● **Aim**: Copy out each line of the data that holds the word "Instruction".

● **Provided records**:
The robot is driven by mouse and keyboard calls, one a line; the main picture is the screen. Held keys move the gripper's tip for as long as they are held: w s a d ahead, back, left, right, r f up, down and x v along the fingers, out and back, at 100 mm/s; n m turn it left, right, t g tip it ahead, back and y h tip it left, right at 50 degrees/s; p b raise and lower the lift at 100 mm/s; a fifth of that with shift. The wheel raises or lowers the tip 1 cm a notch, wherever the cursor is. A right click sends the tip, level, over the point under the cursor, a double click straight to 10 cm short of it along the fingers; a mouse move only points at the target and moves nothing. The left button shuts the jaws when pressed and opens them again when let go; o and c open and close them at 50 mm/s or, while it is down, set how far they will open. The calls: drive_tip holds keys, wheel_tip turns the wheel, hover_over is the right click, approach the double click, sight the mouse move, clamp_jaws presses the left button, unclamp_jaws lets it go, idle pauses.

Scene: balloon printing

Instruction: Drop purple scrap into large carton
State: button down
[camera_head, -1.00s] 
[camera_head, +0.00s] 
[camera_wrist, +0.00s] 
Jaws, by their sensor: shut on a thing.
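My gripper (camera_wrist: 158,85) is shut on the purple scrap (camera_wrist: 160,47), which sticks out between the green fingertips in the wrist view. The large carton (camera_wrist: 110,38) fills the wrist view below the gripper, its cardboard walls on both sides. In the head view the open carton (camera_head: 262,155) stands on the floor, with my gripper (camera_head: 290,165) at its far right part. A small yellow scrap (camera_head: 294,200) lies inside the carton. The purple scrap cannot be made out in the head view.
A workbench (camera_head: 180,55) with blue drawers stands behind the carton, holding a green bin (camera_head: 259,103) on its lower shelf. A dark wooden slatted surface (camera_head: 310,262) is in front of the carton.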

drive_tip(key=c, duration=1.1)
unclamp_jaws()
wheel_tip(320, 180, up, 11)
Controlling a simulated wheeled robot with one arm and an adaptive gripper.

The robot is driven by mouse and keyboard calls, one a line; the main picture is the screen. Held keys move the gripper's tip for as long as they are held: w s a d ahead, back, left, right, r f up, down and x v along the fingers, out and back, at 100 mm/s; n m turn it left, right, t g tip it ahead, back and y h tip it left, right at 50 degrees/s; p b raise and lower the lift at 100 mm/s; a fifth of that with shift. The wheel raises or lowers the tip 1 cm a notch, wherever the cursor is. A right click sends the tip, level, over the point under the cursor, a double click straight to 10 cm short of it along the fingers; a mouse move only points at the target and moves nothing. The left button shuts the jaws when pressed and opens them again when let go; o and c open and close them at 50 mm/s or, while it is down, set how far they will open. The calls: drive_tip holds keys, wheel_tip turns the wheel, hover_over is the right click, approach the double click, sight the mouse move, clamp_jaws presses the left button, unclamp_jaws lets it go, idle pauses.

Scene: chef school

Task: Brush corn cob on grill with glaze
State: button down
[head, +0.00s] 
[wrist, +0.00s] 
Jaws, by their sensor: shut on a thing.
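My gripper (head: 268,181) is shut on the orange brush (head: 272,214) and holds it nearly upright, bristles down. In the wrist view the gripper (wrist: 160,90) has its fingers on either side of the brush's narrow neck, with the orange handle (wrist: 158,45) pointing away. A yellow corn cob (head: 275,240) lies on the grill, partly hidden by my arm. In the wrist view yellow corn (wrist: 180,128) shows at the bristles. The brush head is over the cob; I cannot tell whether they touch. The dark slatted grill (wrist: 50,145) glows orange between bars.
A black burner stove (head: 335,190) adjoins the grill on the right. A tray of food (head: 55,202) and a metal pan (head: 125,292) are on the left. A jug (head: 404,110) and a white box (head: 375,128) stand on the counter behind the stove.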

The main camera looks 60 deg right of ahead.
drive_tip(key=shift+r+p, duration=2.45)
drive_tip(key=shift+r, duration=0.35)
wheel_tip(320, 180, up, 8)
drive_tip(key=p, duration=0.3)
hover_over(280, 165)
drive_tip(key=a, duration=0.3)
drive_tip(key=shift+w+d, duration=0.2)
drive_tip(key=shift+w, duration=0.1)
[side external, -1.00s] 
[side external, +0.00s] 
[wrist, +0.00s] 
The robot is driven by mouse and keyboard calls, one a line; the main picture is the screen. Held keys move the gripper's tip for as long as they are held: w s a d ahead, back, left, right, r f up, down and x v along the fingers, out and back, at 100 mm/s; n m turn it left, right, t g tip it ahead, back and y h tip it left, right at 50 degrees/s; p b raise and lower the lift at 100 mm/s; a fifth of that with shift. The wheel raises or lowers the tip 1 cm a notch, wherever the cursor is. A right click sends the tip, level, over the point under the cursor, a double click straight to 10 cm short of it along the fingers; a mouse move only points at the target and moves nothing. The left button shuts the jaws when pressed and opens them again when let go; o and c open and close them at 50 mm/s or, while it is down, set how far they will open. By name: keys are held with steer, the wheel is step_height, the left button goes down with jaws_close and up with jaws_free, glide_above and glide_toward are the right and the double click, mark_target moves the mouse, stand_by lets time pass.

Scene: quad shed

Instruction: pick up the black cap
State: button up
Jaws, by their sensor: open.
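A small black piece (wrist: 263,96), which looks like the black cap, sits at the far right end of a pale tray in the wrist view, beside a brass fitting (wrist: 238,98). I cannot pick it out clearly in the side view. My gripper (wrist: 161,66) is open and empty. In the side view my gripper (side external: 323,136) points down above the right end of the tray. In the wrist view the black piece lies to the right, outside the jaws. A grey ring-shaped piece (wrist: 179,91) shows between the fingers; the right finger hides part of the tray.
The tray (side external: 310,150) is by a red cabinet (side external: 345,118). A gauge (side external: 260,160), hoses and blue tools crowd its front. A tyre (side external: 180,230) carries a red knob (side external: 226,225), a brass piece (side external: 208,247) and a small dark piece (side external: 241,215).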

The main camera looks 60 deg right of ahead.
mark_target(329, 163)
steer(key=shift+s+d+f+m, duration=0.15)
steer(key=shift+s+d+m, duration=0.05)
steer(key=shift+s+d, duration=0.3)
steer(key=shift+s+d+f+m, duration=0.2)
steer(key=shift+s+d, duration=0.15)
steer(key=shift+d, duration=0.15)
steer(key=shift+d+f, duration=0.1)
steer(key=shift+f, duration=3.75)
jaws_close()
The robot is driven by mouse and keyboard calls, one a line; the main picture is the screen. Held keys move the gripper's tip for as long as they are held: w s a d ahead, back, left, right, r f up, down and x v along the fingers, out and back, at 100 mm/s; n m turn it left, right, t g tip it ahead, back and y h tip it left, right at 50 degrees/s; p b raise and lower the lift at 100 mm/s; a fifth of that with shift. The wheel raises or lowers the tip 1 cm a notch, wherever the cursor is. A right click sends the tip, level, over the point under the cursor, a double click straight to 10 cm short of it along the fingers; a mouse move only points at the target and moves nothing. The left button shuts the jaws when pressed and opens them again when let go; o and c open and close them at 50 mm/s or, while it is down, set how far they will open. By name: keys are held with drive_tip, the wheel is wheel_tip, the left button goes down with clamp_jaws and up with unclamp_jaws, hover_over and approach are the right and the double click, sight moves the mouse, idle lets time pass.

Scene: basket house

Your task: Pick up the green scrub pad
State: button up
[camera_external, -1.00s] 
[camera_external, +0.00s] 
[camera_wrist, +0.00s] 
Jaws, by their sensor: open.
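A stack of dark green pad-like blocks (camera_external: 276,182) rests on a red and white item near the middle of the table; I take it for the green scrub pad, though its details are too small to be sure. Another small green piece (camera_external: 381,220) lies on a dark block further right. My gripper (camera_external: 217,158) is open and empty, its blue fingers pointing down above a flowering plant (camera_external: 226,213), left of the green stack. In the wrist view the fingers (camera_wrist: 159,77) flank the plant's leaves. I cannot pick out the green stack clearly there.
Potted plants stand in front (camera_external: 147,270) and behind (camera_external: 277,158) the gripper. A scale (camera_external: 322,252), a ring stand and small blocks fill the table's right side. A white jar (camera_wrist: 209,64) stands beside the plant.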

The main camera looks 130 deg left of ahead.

● **Result of this exercise**:
Instruction: Drop purple scrap into large carton
Instruction: pick up the black cap

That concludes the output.